Dlatego za pomocą dodatkowego pytania, sprawdziliśmy, gdzie jest dziś wyborczy sufit, a gdzie podłoga Prawa i Sprawiedliwości.
Wszystkim badanym, zarówno tym, którzy zdecydowanie lub raczej zadeklarowali głos w wyborach (68 proc. w naszym badaniu), jak i tym, którzy stwierdzili, że na wybory nie pójdą (32 proc.), zadaliśmy to samo pytanie:
“Wiemy, że trudno to dziś na 100 procent przewidzieć, ale chcielibyśmy zapytać, jak może Pan(i) zagłosować w wyborach parlamentarnych 15 października?”.
W tym pytaniu daliśmy ankietowanym pięć możliwości odpowiedzi:
Rozkład deklaracji wśród wszystkich badanych przedstawia się następująco:
Zakładając, że ankietowani, którzy nie potrafili wskazać żadnej z proponowanych twardych i miękkich deklaracji, raczej na wybory nie pójdą i odcinając ich wskazania, dostajemy dwa zbiory:
W ten sposób skonstruowaliśmy „wyborcze łowisko” Prawa i Sprawiedliwości: wśród 43 proc. dorosłych Polaków partia Jarosława Kaczyńskiego może szukać poparcia w wyborach.
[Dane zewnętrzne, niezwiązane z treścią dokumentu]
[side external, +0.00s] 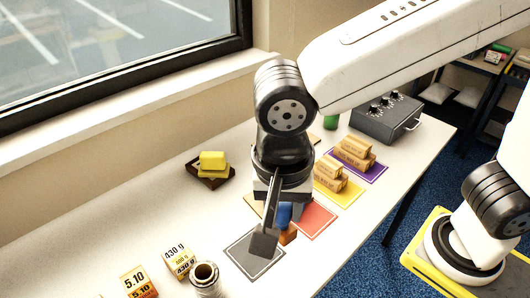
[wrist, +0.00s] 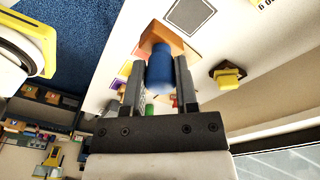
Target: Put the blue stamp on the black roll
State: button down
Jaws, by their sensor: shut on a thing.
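The blue stamp (side external: 284,214) has a blue cylindrical handle and an orange-brown base (side external: 288,235). In the wrist view the blue handle (wrist: 160,72) sits between the two fingers, with the orange-brown base beyond it. My gripper (wrist: 160,64) is shut on the blue handle. In the side view my gripper (side external: 272,222) partly hides the stamp, and I cannot tell whether its base touches the table. A dark grey roll (side external: 205,286) with a pale rim and a dark hole stands at the front left, apart from the stamp.
A dark grey mat (side external: 250,262) lies between the stamp and the roll. A red mat (side external: 314,217) is beside the stamp. Brown cartons (side external: 329,174) sit on yellow and purple mats behind. Labelled boxes (side external: 179,262) stand left of the roll. A yellow block (side external: 212,161) rests on a dark tray.

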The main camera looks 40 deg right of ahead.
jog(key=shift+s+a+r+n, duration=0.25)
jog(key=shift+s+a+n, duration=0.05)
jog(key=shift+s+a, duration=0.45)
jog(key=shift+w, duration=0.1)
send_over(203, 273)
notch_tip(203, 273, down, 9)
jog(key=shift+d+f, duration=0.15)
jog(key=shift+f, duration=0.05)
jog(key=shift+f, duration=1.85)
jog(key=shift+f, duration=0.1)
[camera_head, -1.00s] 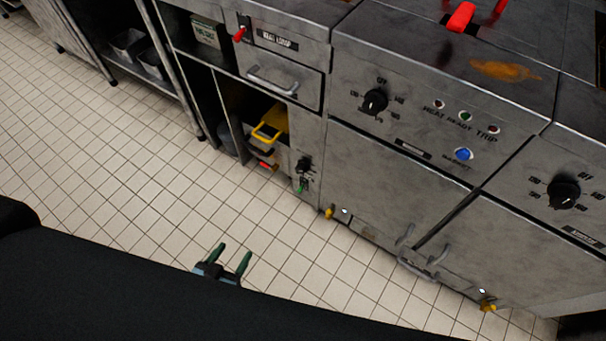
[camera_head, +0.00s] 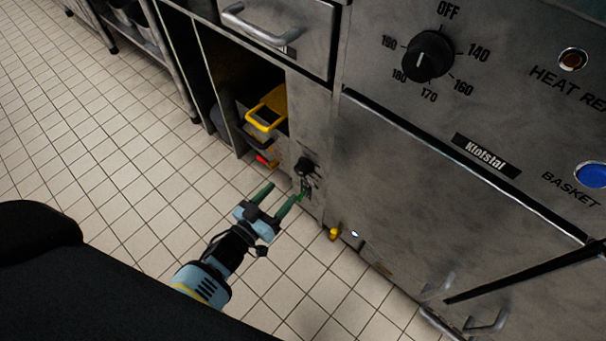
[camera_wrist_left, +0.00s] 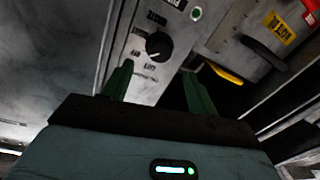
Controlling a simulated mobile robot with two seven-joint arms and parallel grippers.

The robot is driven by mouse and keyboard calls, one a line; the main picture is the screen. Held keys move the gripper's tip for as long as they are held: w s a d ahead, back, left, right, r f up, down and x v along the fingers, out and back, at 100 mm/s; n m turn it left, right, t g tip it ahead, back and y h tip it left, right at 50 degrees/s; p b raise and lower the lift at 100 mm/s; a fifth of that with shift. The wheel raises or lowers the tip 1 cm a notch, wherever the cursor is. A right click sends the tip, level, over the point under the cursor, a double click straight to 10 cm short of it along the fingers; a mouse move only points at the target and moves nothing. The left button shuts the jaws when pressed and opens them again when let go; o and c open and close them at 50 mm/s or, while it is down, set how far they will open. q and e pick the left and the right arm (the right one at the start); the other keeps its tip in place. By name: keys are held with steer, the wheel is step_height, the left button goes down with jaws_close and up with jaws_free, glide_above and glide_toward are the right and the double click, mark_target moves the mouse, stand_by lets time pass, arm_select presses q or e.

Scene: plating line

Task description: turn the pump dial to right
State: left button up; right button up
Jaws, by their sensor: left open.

Ale ten wynik nie oznacza, że PiS mógłby dziś liczyć na takie poparcie.
To tylko teoretyczny potencjał: tyle osób, które choćby z minimalnym prawdopodobieństwem mogą wziąć udział w wyborach, nie wyklucza z całą pewnością głosu na obecną partię władzy.
To bardzo szeroka kategoria – zaliczamy do niej również osoby, które uznają głos na PiS za mało prawdopodobny, oraz tych, którzy z dużym prawdopodobieństwem udziału w wyborach nie wezmą.
Wyliczając jednak twardy elektorat obozu władzy i jego najwyższe możliwe poparcie, skupimy się na deklaracjach tych ankietowanych, którzy deklarują, że zagłosują – zdecydowanie lub raczej. W sondażach Ipsos to szeroka grupa – 68 proc., więcej niż rekordowa frekwencja wyborów 2019 roku (61,7 proc.).
Spójrzmy, jak w tej grupie wyglądają deklaracje pewności poparcia dla Prawa i Sprawiedliwości.
Najpierw wśród wyborców PiS:
Zakładamy, że deklaracje pierwszych 86 proc. wyborców Prawa i Sprawiedliwości są pewne i nie ulegną zmianie.
To oznacza, że gdyby wybory odbywały się dziś, PiS na pewno nie dostałby mniej niż 30 proc. poparcia.
Dlaczego tyle? Przypomnijmy, że głosowanie na PiS deklarowało 35 proc. badanych zapowiadających udział w wyborach, wzięliśmy z nich grupę „na pewno”. I policzyliśmy: 35 proc. z 86 proc. = 30,1 proc.
Teraz zobaczmy, gdzie wśród wyborców deklarujących udział w wyborach i zarazem niewskazujących na PiS, obóz władzy może łowić nowych wyborców.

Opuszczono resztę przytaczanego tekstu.